Given the economic albatross that is flopping limply on Barack Obama's chest, I honestly do not know what a smart and effect reelection campaign would look like. I don't have to wonder what a lousy one looks like. The Administration has been trying out one theme after another. Each one seems to whimper out with Jay Carney trying to find the right words to defend it.

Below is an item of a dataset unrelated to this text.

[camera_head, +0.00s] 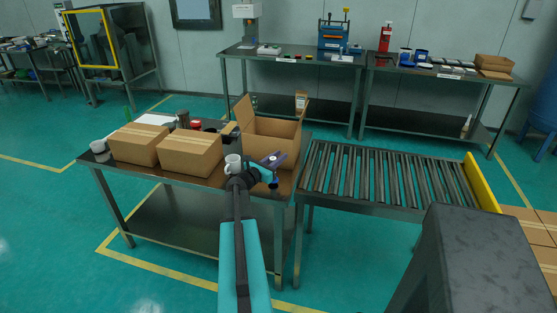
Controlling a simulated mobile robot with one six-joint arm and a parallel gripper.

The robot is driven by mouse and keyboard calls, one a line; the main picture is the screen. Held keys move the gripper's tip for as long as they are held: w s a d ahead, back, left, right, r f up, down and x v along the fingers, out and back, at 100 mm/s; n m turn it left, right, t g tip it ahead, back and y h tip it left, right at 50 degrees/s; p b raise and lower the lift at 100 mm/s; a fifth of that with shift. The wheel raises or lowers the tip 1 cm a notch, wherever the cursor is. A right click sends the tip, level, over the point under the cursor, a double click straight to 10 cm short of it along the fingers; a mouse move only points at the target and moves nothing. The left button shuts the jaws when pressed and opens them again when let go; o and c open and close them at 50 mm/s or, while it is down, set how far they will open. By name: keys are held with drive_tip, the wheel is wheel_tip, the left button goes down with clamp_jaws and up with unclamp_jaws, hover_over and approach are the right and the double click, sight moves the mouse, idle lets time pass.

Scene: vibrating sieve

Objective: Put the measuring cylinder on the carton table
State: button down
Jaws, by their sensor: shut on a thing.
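The carton table (113,184) is a dark-topped metal table at left centre, with cartons on top. My gripper (272,160) is at the end of my cyan and black arm, in front of the open carton at the table's right end. It is small in the picture and shut on something. A purple-grey, flat-looking piece shows at its tip; I cannot tell whether this is the held thing or part of the gripper. I cannot make out the measuring cylinder for certain.
Two closed cartons (190,154) and an open carton (268,130) crowd the table, with a white mug (233,163) beside my wrist and another (99,147) at the left end. A roller conveyor (385,178) stands to the right. Benches line the back wall.

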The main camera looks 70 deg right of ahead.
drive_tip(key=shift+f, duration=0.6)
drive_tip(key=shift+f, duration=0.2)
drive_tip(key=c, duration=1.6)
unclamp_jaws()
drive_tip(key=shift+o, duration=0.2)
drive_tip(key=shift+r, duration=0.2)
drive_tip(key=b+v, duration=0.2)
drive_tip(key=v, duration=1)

The latest weapon to be deployed by the campaign is the "during Romney's tenure, Massachusetts ranked 47th out of all states in job creation," as Media Matters puts it. That's fair enough. One has to wonder, however, whether it occurred to someone in the campaign that this would invite the Romney campaign to compare the unemployment rate in Massachusetts during his tenure (4.7% was his best number) with the national unemployment rate now (8.2%). From U.S. News:
"Only President Obama, who has failed to meet his own goal of 6 percent unemployment, would have the audacity to attack Mitt Romney's record of creating jobs," Romney spokeswoman Andrea Saul said Thursday morning. "We're happy to compare the 4.7 percent unemployment rate Mitt Romney achieved in Massachusetts to President Obama's weak record any day." The Romney campaign says his state's jobless rate fell from 5.6 percent to 4.7 percent during his governorship. The national unemployment is about 8 percent, according to the government.
Who wins that one?
Presidents are always hostage to events and forces beyond their control. President Reagan might deserve some credit for the booming economy in 1984, but he was lucky regarding the timing. President Bush (41) might have sailed to reelection, sparing all of us the ordeal of a stained dress, had the early nineties economic recovery come a few months earlier.

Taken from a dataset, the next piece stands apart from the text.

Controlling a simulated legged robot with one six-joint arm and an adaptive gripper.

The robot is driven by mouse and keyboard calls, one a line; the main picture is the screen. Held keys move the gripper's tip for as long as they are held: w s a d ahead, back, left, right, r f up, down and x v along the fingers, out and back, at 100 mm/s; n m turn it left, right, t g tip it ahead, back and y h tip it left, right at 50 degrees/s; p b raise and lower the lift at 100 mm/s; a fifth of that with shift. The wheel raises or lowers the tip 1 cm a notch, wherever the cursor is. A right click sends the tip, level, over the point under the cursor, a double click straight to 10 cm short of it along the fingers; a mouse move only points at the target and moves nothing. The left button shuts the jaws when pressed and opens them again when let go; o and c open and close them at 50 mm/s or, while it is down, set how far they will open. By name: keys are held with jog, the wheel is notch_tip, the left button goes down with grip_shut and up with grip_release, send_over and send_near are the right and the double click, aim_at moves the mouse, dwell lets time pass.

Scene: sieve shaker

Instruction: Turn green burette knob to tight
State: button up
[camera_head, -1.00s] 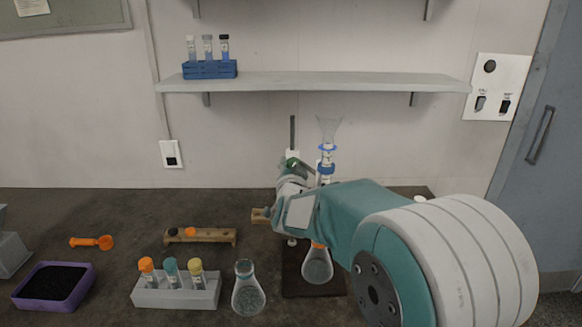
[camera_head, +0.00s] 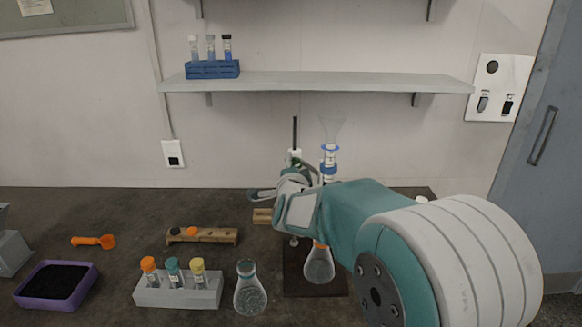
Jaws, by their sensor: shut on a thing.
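The burette (camera_head: 328,160) stands upright at the centre right, with a clear funnel top and blue rings. A small green part, the burette knob (camera_head: 296,161), shows just above my gripper (camera_head: 284,180). My gripper is at the burette's left side, shut on the knob; one finger part sticks out to the left and another up to the right. My wrist and teal arm hide the knob's far side and the burette's lower middle. A conical flask (camera_head: 319,265) with an orange ring stands on the dark stand base below the burette.
Another flask (camera_head: 250,290), a white rack (camera_head: 180,293) of capped tubes, a wooden holder (camera_head: 203,235), an orange scoop (camera_head: 95,241) and a purple tray (camera_head: 30,295) stand to the left. A shelf (camera_head: 320,81) hangs above the burette.

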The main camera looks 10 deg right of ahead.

It's not easy to say whether the U.S. economy would have done better if President Obama had managed to spend trillions more or (as Paul Krugman has suggested) if the Martians had invaded. If the business cycle were cycling, he ought to be in pretty good shape. A deep recession ought to be followed by a robust recovery. This one wasn't.
This last week's economic reports were nothing short of dreadful. GDP growth has all but stalled.
The gross domestic product for the first quarter of 2012 was revised down to 1.9 percent from the original 2.2 percent. The previous quarter saw a respectable growth rate of 3 percent; the revision means an already worrisome slowdown just worsened by about 14 percent.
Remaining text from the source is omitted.